Kepemilikan tanah di Bogor tidak hanya menjadi sumber ekonomi, tetapi juga meningkatkan status sosial pemiliknya. Penguasaan sumber produksi berkaitan erat dengan prestise sosial, dan status ini menjadi landasan stratifikasi sosial masyarakat Bogor. Dalam konteks ini, tanah menjadi simbol kekayaan utama, dan kepemilikannya sering kali mendefinisikan posisi sosial individu.
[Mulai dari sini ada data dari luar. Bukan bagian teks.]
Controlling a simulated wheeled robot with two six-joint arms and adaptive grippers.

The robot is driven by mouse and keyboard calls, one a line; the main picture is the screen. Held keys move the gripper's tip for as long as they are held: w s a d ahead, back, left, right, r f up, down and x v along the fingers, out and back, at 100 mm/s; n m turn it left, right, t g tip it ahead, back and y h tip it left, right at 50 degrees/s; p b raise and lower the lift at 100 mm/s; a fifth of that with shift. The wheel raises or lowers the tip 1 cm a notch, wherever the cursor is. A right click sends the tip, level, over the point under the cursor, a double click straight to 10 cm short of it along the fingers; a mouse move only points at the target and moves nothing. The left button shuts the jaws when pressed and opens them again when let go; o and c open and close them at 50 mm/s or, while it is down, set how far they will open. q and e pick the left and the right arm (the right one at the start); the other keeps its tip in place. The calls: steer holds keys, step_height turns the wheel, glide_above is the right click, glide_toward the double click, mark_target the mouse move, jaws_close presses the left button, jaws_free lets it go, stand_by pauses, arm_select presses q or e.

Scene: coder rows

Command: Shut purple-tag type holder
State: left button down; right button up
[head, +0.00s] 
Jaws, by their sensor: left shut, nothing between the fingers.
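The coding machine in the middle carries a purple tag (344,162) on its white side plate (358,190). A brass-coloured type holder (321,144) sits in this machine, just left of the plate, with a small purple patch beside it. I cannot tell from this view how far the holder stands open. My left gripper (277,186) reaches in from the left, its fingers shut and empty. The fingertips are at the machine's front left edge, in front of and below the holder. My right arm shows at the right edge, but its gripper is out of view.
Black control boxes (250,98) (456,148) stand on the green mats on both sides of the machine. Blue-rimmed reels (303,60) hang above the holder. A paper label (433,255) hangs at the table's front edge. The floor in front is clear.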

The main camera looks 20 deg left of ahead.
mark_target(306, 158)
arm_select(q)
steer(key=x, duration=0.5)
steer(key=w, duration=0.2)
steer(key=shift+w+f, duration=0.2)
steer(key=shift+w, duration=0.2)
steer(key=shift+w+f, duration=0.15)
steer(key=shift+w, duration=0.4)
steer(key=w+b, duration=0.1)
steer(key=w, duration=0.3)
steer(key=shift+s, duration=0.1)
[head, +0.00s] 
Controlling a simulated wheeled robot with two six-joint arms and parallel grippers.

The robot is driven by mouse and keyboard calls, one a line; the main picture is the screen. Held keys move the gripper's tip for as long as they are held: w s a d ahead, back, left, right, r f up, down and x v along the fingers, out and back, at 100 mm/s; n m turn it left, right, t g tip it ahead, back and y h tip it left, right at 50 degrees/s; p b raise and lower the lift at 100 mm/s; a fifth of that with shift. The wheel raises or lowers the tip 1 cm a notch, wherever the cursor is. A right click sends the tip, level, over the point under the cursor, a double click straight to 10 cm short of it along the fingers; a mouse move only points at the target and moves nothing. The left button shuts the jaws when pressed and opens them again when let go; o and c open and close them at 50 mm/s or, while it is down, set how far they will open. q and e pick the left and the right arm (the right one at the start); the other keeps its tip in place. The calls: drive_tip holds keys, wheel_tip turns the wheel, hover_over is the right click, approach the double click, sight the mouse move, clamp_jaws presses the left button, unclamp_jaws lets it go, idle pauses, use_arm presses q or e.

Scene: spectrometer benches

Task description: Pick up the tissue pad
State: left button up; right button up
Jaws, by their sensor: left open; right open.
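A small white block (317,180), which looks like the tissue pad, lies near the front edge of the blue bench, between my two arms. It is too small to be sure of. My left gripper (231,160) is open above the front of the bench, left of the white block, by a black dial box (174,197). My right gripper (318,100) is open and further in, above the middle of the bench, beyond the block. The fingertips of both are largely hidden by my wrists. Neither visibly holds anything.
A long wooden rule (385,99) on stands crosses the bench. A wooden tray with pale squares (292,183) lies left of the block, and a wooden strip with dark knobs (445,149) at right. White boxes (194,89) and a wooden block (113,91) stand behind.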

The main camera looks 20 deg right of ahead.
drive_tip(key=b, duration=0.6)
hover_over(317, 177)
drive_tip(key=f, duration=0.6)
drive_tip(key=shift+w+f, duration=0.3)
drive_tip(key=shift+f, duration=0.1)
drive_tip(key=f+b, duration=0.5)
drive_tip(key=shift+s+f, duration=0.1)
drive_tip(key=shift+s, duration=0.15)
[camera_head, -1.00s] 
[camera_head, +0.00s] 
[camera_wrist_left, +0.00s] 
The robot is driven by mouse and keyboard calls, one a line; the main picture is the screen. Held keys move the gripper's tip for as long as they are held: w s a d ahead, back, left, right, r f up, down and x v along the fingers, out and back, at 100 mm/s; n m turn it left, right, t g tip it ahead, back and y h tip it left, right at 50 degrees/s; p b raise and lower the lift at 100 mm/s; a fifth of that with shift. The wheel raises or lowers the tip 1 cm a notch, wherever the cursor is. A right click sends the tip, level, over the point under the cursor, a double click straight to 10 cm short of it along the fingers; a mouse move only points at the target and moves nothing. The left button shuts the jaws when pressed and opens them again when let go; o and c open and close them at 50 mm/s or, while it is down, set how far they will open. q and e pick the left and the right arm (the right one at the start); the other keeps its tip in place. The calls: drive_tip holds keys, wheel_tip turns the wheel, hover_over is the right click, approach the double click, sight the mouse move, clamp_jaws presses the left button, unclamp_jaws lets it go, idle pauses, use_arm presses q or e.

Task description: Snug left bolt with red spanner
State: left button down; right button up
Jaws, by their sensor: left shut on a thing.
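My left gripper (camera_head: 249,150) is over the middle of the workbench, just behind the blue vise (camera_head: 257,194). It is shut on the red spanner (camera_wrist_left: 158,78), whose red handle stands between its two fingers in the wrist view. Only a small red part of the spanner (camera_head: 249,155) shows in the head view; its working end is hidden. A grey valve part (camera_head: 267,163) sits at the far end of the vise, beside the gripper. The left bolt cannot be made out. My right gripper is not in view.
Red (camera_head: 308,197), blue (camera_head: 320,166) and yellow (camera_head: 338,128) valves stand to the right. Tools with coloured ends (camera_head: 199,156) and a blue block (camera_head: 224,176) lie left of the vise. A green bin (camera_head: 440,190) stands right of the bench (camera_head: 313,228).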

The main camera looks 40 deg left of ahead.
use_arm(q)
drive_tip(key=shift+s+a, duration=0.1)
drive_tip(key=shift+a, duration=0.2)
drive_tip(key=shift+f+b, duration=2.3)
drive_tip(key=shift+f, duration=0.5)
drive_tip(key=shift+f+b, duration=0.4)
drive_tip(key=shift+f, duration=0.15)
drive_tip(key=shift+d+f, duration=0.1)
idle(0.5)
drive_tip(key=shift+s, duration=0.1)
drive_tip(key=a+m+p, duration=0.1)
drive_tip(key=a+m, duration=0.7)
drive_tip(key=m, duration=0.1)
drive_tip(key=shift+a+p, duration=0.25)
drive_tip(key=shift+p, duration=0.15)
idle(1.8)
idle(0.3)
Stratifikasi sosial di Bogor, terpengaruh oleh nilai-nilai Hindu dan Islam, membentuk struktur masyarakat yang lebih teratur. Nilai-nilai ini, yang muncul dari interaksi dengan budaya luar, memberikan dampak signifikan terhadap kehidupan sosial dan budaya di Bogor. Sebelum kedatangan Hindu dan Islam, masyarakat sudah memiliki sistem nilai dan budaya sendiri yang dikenal sebagai budaya Wiwitan.
Interaksi sosial antara masyarakat Bogor dan luar Jawa Barat, terutama melalui jalur perdagangan dan pelayaran, menunjukkan adanya pertukaran budaya dan pengetahuan. Keberadaan kerajaan-kerajaan Hindu dan kemudian Islam mencerminkan dinamika sosial ini, dengan nilai-nilai baru yang diserap oleh masyarakat lokal.
Dalam masyarakat agraris seperti Bogor, nilai-nilai Hindu juga mempengaruhi stratifikasi sosial, termasuk konsep kasta. Kasta Brahmana dan Ksatria menjadi kelompok elit yang berwenang dalam pemerintahan dan peraturan sosial, sedangkan Waisya dan Sudra menjalankan tugas yang ditetapkan oleh dua kasta atas.